The White Elephant Bar

106 East Exchange Avenue Fort Worth, TX 76102 +

ABOUT THIS LOCATION

Fort Worth, TX

By all accounts, the wildest places in the Wild West were the saloons, and Texas had some of the wildest of the wild. Fort Worth's White Elephant, site of more than a few gunfights, shady deals and high-stakes games in its day, was plenty wild at times, yet it was also a business model for successful saloon entrepreneurship. A true Western saloon, such as the White Elephant, was a different critter from any of its nearest kin — the dance house, parlor house or variety theater — even though they were often to be found right next door to each other.
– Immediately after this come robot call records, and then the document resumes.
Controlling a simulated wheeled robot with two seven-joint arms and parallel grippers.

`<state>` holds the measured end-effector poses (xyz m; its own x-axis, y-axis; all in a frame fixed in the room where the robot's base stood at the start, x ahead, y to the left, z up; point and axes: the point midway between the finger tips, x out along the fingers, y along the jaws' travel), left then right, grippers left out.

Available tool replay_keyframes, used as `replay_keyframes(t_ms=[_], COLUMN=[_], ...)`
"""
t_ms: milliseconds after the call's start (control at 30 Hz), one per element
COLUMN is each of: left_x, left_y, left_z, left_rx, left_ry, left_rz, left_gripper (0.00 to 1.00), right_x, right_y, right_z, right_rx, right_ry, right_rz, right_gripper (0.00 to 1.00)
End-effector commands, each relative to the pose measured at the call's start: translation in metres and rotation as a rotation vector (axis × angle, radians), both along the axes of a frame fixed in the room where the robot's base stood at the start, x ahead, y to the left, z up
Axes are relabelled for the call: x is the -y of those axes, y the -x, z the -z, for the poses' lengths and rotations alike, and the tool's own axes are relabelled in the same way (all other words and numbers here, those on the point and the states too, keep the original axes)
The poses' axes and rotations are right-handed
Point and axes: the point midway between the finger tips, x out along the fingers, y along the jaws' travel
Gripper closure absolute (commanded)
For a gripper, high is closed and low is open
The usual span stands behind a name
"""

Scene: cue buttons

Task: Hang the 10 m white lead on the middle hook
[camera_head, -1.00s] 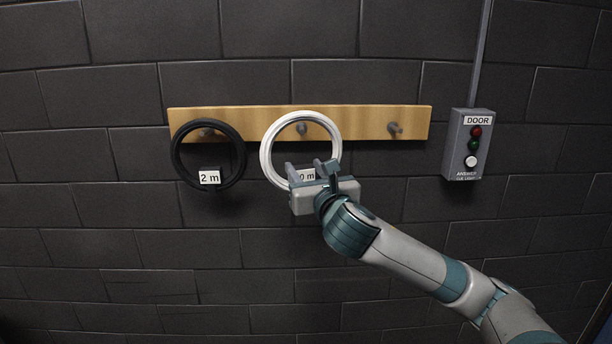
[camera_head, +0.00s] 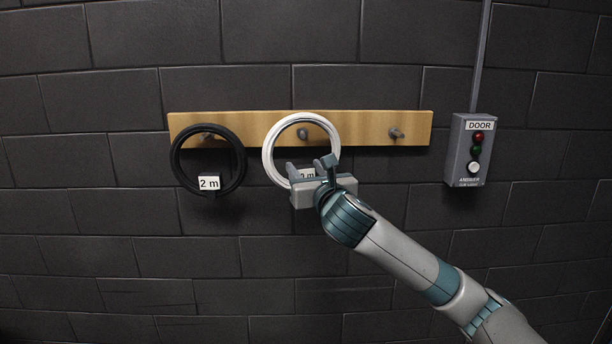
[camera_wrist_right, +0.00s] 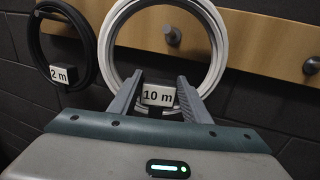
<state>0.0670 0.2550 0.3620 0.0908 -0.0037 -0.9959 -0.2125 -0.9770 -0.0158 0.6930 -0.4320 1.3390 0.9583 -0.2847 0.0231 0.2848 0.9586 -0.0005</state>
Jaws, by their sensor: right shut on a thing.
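The white lead (camera_head: 267,152) is a coiled ring with a "10 m" tag (camera_wrist_right: 158,96) at its bottom. My right gripper (camera_head: 309,173) is shut on the tag, between its two fingers in the right wrist view (camera_wrist_right: 160,92). The ring is upright in front of the board. The middle hook (camera_head: 303,133) shows through the ring's opening, below its top edge. My left gripper is not in view.
A wooden board (camera_head: 360,126) on the dark block wall carries the hooks. A black "2 m" ring (camera_head: 240,160) hangs on the left hook. The right hook (camera_head: 396,133) is bare.

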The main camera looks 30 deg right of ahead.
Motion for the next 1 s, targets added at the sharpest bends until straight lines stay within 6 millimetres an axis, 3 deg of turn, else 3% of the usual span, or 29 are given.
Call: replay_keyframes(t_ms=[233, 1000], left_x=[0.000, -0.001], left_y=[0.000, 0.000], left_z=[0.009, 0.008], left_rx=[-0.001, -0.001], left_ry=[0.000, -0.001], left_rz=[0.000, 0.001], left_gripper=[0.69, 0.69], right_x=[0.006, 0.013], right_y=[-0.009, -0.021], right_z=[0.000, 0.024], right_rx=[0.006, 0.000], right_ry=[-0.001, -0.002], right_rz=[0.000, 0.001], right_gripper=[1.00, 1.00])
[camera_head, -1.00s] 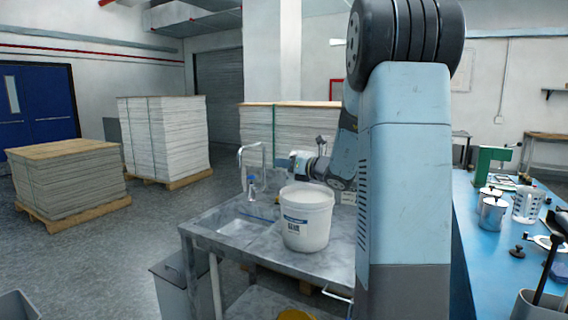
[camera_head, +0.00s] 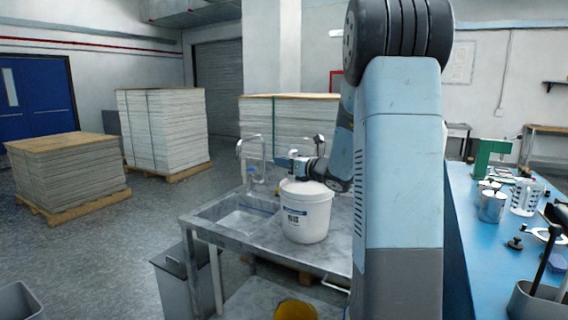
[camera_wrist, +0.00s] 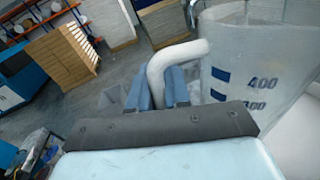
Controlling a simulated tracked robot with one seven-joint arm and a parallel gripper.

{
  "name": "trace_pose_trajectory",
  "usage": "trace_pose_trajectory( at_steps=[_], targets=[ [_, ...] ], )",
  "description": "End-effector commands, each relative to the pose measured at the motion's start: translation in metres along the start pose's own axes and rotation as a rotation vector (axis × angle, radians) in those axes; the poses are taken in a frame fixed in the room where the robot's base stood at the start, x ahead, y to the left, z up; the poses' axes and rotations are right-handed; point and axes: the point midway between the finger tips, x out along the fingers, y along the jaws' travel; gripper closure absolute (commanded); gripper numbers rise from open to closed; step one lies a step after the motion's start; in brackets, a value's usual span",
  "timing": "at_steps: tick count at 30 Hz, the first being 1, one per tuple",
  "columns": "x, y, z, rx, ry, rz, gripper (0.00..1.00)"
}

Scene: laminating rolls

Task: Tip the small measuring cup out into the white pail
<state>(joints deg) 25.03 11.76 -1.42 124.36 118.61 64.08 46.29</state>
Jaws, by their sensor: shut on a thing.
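The white pail (camera_head: 306,215) stands upright on the steel sink table, with a dark label on its side. My gripper (camera_head: 277,163) is behind the pail and above its rim level, pointing left. In the wrist view my gripper (camera_wrist: 158,90) has its two blue fingers shut on the handle of the clear measuring cup (camera_wrist: 238,60). The cup has blue marks reading 400 and 300. In the head view the cup shows faintly (camera_head: 254,152) left of the gripper, off the pail and close to the tap. I cannot tell its contents or exact tilt.
The steel table (camera_head: 225,244) has a sink basin, a tap and a small blue-capped bottle (camera_head: 249,186) at its left. A yellow bucket (camera_head: 296,309) is below.

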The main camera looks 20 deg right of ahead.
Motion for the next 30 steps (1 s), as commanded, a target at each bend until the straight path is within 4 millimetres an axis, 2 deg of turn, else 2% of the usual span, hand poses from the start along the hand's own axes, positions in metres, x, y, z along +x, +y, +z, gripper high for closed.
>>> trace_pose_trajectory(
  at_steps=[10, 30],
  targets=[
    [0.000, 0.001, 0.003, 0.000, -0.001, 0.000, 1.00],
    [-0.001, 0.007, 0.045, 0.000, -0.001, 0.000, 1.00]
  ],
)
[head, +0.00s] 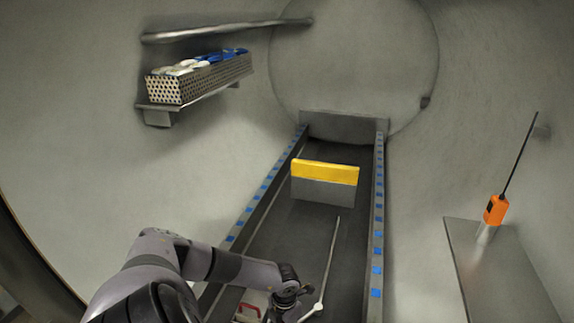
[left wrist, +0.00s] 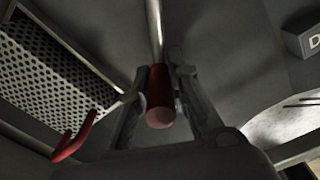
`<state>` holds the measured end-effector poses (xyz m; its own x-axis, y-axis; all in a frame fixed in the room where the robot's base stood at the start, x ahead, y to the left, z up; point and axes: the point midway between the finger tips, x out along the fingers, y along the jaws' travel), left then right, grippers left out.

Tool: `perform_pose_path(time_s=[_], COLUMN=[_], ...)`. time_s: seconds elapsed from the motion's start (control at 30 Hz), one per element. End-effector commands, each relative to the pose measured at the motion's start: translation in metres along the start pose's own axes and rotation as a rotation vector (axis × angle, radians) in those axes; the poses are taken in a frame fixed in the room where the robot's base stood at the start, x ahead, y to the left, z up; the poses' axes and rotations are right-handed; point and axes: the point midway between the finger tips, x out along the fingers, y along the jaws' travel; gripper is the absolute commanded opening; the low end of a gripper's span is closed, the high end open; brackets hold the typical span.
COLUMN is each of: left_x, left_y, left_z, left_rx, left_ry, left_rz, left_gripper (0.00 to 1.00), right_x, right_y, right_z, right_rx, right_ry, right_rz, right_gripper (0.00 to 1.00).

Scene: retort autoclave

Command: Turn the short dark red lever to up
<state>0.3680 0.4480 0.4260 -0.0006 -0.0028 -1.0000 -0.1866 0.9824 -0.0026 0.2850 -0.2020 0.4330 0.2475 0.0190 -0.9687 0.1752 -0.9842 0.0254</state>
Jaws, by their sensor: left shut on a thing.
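The dark red lever grip (left wrist: 159,98) is a short cylinder on a pale metal rod (left wrist: 155,30) in the left wrist view. My left gripper (left wrist: 158,80) is shut on the grip, one finger on each side, with the grip's round end facing the camera. In the head view my left gripper (head: 289,300) is low in the middle, and the red grip is hidden there. A thin pale rod (head: 330,262) with a round end shows just right of the gripper. My right gripper is not in view.
A yellow-topped grey block (head: 324,184) stands between the rails. An orange radio (head: 495,210) stands on the right shelf.

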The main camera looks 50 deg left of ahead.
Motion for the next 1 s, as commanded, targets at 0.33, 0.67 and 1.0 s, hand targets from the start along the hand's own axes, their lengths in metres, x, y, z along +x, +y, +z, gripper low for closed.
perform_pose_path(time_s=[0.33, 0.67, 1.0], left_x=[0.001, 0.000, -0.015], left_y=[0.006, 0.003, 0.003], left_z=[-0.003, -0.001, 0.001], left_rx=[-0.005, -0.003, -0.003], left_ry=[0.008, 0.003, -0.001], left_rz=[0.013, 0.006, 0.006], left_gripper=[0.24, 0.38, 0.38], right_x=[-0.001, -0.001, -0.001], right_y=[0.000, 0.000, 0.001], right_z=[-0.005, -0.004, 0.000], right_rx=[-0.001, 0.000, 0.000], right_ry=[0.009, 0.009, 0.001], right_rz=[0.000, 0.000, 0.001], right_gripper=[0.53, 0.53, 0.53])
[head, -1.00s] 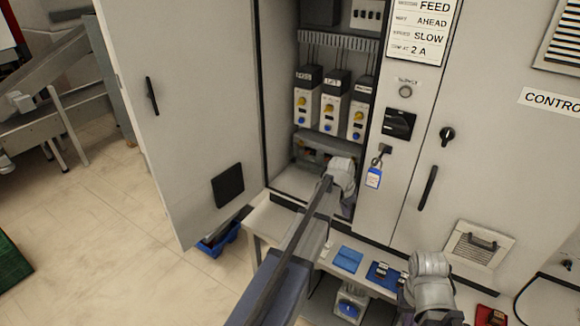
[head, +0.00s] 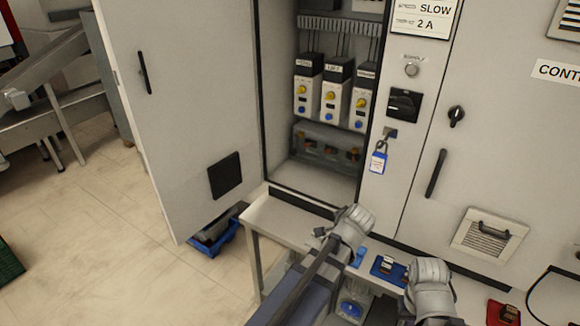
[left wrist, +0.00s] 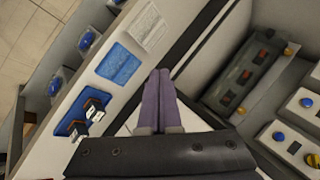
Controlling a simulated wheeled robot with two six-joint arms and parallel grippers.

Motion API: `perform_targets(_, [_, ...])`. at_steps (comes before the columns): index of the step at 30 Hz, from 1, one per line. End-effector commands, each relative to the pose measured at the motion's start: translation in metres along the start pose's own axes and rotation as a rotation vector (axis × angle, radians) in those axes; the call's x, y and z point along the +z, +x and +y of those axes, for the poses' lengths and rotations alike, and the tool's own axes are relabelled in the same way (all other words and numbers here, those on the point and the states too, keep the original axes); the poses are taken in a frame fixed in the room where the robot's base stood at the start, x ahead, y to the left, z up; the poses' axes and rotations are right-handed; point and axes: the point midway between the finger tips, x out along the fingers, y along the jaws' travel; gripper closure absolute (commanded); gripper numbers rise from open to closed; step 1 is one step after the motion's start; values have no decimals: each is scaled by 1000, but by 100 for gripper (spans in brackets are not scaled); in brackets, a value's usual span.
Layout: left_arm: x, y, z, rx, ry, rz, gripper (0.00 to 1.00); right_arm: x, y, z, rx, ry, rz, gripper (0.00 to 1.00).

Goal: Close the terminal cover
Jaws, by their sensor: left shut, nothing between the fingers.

The saloon was first and foremost a men-only establishment where drinking and gambling were the main attractions, not retail sex. By contrast, the dance house mixed the sexes, dispensing with any pretense of conventional decorum. Many concerned citizens considered the dance houses the greatest curse to befall their Western towns. The parlor house, or bordello, though, could be worse. A well-stocked bar was usually among its amenities, but not the main attraction. The variety theater was a precursor to vaudeville, encouraging men to drink while they viewed scantily clad women. Among these four Western institutions, only the saloon combined drinking, gambling and male fellowship under one roof. Most gentlemen's saloons (there were other types, too) would not serve proper ladies and frowned upon the other kind of women hanging around the premises.